Nein, müsste es nicht.
Eltern sind in der Lage zu entscheiden, ob Gesamtschulen oder eine der anderen.
Konkurrenz belebt das Geschäft, auch in der Schullandschaft. Wer bleiben will, muss sich anstrengen.

DerDip
1 Jahr zuvor
Antwortet  GEW-nee

Ich selbst bevorzuge das dreigliedrige Schulsystem und bin gegen unnötige Experimente. Allerdings muss man ganz klar feststellen, dass die Gesamtschule als Konzept nicht wirklich funktionieren kann, wenn es die Gymnasien als Konkurrenz gibt. Und zwar nicht, weil die Gymnasien per se besser sind sondern deshalb, weil die starken Schüler dann auf der Gesamtschule fehlen und die Gesamtschule somit zu einer Art Real- und Hauptschule wird.
Mir wäre es wichtig, dass es eine endgültige Entscheidung gibt zwischen dreigliedrig oder Gesamtschulen. Aktuell gibt es ja immer mehr Schulformen und somit mehr Chaos.

Pälzer
1 Jahr zuvor
Antwortet  DerDip

Das mit „Gymnasium schadet der Gesamtschule“ stimmt nur, wenn die Befürworter der Gesamtschule (was theoretisch alle SPD- und Grünwähler wären) ihre eigenen Kinder eben doch zum Gymnasium schicken.

Trinkflasche
1 Jahr zuvor
Antwortet  DerDip

„Allerdings muss man ganz klar feststellen, dass die Gesamtschule als Konzept nicht wirklich funktionieren kann, wenn es die Gymnasien als Konkurrenz gibt.“

Wer ist „man“? Ferner widerlegen in Hamburg zahlreiche Stadtteilschulen, die lieber als das Gymnasium angewählt werden, diese absolute These.

Konfutse
1 Jahr zuvor
Antwortet  Zitrone

Oder die Eltern sind klug genug zu wissen, dass bei der möglichen Abschulung des eigenen Kindes noch eine Alternative, die NICHT die Gesamtschule ist, existiert.
Bei uns schauen die Gymmieltern mittlerweile dumm aus der Wäsche, weil die Realschule für ihre abgeschulten Gymmikinder KEINE ernstzunehmende Alternative mehr ist.
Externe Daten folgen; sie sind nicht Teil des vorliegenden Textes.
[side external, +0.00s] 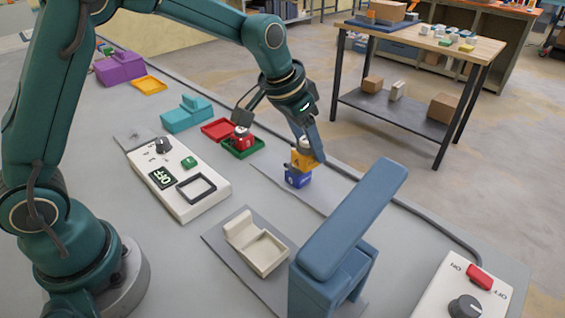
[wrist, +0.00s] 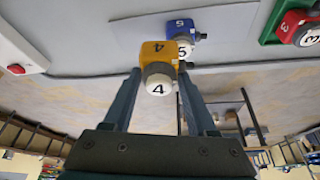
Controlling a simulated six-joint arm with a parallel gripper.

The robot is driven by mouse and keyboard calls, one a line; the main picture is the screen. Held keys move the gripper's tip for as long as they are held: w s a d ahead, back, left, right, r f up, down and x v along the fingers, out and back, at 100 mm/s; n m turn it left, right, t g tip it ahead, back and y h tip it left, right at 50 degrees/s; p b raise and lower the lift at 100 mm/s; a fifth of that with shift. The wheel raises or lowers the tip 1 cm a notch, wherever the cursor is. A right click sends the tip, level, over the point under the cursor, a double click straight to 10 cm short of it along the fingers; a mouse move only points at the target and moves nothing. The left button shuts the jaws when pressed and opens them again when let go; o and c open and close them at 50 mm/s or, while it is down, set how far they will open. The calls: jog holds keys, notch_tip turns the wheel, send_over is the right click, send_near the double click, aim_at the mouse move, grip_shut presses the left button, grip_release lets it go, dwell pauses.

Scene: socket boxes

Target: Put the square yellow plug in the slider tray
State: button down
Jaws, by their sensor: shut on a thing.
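The yellow plug (side external: 303,161) is a square block with a white round knob marked 4. My gripper (side external: 308,148) is shut on it. In the wrist view the plug (wrist: 153,50) sits between the two fingertips (wrist: 157,78). In the side view it appears just above a blue plug (side external: 297,179); I cannot tell whether they touch. The blue plug (wrist: 180,27), marked 5, also shows in the wrist view. A beige tray (side external: 262,254) with a raised block at one end lies on a grey plate in front; I cannot tell for sure that it is the slider tray.
A tall blue-grey box with a long slanted lid (side external: 352,222) stands close to the right of the beige tray. A switch panel (side external: 178,178) lies left. A red plug (side external: 241,139) stands in a green tray (side external: 246,152). A teal tray (side external: 187,116) lies farther back.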

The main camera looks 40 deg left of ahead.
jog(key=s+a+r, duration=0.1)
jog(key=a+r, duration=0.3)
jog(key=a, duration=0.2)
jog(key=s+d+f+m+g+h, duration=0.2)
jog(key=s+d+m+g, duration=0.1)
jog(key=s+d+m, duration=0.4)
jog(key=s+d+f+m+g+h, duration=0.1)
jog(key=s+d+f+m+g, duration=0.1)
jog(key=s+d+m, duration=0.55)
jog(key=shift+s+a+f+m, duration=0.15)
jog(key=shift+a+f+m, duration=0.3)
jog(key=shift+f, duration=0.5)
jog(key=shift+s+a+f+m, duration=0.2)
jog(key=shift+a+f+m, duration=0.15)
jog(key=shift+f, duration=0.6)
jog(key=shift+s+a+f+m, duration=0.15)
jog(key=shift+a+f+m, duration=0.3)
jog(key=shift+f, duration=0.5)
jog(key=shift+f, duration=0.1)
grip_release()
Und die Gemeinschaftsschule noch weniger!

Ich_bin_neu_hier
1 Jahr zuvor
Antwortet  Konfutse

@Konfutse: „…weil die Realschule für ihre abgeschulten Gymmikinder KEINE ernstzunehmende Alternative mehr ist. Und die Gemeinschaftsschule noch weniger!“ – Reine Verständnisfrage: Warum nicht?

Anvi
1 Jahr zuvor
Antwortet  Ich_bin_neu_hier

Weil man dort mittlerweile ehr auf Hauptschulniveau unterrichtet. Zuerst hat man die Hauptschulen abgeschafft, weil deren Ruf zu schlecht geworden war. Wenn nun die Realschule alle Hauptschüler aufnehmen muss, wie soll sie das ursprüngliche Niveau halten und gleichzeitig niemanden zurück lassen?

Ich_bin_neu_hier
1 Jahr zuvor
Antwortet  Anvi

Danke für Ihre Antwort!

Konfutse
1 Jahr zuvor
Antwortet  Ich_bin_neu_hier

Ich denke, dass ein Grund ist, dass an den Gymnasien noch halbwegs homogene Gruppen beschult werden. An allen anderen Schulformen herrscht mittlerweile eine Heterogenität, die ein Fördern von starken oder stärkeren Kindern unterbindet.

Mo3
1 Jahr zuvor
Antwortet  Konfutse

An unsere Grundschule wurde auch viel über Fördermöglichkeiten für schwächere Schüler gesprochen. Als ich nachfragte, was denn an Forderung für die starken Schüler gemacht wird, wurde das lapidar abgetan, weil man das ja eh laufend tun würde. Aha …

Ich_bin_neu_hier
1 Jahr zuvor
Antwortet  Konfutse

Danke!

Carsten60
1 Jahr zuvor
Antwortet  Zitrone

„keine Konkurrenz durch Gesamtschulen“
Aber im Artikel steht, dass es bereits drei Gesamtschulen in Siegen gibt. Wie viele SuS es in Siegen gibt, wird uns nicht verraten. Wikipedia weiß, dass es fünf Gymnasien und dazu eine Waldorfschule gibt.
Also welche „Konkurrenz“ soll gemeint sein? Viele können Abitur machen, aber danach fängt doch die wahre Konkurrenz erst an.
Und glauben Sie wirklich, dass „Gymnasialeltern“ Bürgerentscheide allein entscheiden können? Die anderen sind auch stimmberechtigt.

Trinkflasche
1 Jahr zuvor
Antwortet  Carsten60

„Und glauben Sie wirklich, dass „Gymnasialeltern“ Bürgerentscheide allein entscheiden können? Die anderen sind auch stimmberechtigt.“

Das ist zwar richtig, aber häufig sind es die „Gymnasialeltern“, welche am besten vernetzt sind und sich organisieren (können). Das sieht man insbesondere in Hamburg gut, als der Bürgerentscheid zur sechsjährigen Grundschule lief. In den sozioöknomisch schwachen Bezirken mit wenigen Gymnasien wurde weniger gewählt, während in den Bezirken mit starken Gymnasien die Wahlbeteiligung höher war.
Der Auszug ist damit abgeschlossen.